Challenge:
Extract each line containing the string "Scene".

[Entries taken from a collection]

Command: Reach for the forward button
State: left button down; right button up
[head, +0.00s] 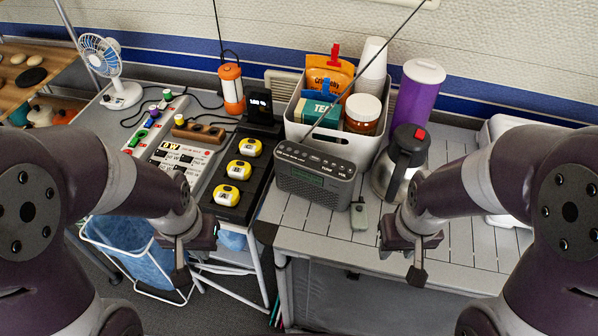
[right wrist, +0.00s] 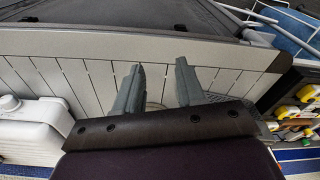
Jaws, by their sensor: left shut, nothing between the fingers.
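A dark grey radio (head: 316,174) with a raised antenna stands on the slatted table, with a row of small buttons (head: 318,158) along its top. The labels are too small to tell which one is the forward button. My right gripper (head: 417,272) is to the right and in front of the radio, near the table's front edge, apart from it. My left gripper (head: 181,276) is shut and empty, left of the radio and beyond the table's edge.
A steel jug (head: 402,165) stands close to the radio's right side. A white bin (head: 341,148) of packets and cups is behind it. A small grey-green item (head: 359,216) lies in front. Yellow-topped devices (head: 226,194) sit left. The slatted table (head: 318,234) is clear toward the front.

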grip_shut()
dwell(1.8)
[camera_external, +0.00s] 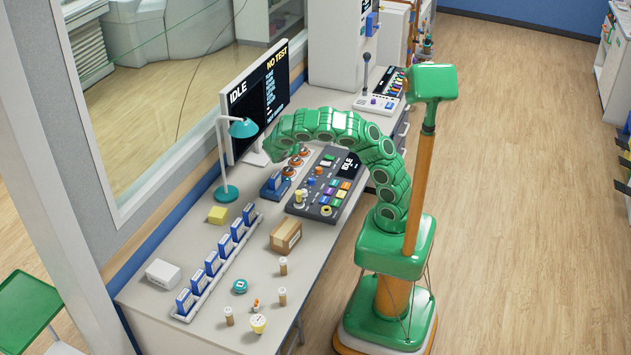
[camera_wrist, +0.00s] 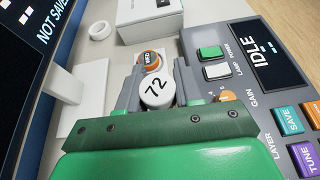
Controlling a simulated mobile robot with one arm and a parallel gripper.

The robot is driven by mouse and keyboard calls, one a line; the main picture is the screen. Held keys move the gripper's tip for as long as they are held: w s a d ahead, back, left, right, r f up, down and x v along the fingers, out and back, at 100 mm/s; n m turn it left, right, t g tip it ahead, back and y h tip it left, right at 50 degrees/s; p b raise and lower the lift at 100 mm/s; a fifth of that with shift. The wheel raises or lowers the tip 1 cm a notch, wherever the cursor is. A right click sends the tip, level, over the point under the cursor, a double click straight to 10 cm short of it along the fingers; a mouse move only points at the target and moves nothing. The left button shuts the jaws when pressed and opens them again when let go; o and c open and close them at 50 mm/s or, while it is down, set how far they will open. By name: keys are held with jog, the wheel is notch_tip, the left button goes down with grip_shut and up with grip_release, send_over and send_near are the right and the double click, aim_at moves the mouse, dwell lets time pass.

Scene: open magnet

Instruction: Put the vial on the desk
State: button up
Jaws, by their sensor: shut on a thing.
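In the wrist view my gripper (camera_wrist: 158,92) is shut on a thing with a round white cap marked 72 (camera_wrist: 157,88), which looks like the vial. Its body is hidden below the cap. In the external view my gripper is over the far part of the desk (camera_external: 262,287), near the control panel; its fingers and the held thing are not clear there.
An orange-and-white item marked MED (camera_wrist: 151,59) is just beyond the held cap. The control panel (camera_external: 325,188), monitor (camera_external: 256,97), teal lamp (camera_external: 228,193), cardboard box (camera_external: 286,236) and a rack of blue-white items (camera_external: 212,262) occupy the desk. Bare desk shows between rack and box.

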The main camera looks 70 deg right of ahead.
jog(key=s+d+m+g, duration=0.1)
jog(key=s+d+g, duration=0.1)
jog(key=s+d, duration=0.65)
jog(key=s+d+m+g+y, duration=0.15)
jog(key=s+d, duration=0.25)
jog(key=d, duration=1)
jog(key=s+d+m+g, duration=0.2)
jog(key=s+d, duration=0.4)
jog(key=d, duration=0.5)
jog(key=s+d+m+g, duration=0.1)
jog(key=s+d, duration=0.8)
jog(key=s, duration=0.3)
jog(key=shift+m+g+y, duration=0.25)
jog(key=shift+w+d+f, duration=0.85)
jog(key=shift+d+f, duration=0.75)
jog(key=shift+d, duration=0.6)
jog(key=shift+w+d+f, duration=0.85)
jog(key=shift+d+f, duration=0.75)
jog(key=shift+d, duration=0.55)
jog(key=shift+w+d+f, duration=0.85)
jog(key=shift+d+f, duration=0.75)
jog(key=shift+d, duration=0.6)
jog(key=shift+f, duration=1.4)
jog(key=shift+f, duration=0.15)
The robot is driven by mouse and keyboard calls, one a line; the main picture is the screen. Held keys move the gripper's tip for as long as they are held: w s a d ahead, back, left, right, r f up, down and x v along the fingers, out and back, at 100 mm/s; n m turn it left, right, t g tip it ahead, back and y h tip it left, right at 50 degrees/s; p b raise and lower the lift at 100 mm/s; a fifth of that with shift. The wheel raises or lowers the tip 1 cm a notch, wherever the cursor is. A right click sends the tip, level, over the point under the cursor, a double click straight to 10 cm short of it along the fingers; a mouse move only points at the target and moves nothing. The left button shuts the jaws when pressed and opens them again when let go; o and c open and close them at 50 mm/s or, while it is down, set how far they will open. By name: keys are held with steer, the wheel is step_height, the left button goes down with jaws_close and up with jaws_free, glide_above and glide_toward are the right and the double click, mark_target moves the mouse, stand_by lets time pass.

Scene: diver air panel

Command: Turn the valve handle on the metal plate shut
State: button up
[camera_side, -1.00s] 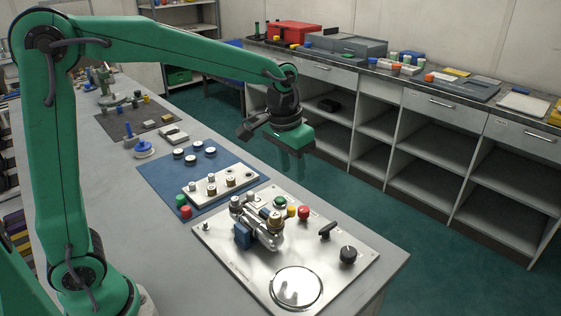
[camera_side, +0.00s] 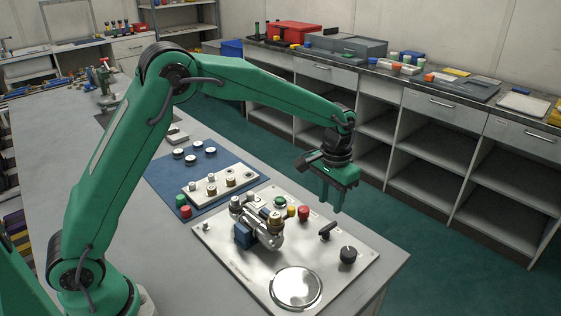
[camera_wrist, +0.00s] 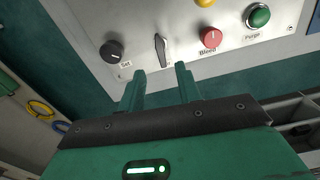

Response to this exercise:
Scene: open magnet
Scene: diver air panel

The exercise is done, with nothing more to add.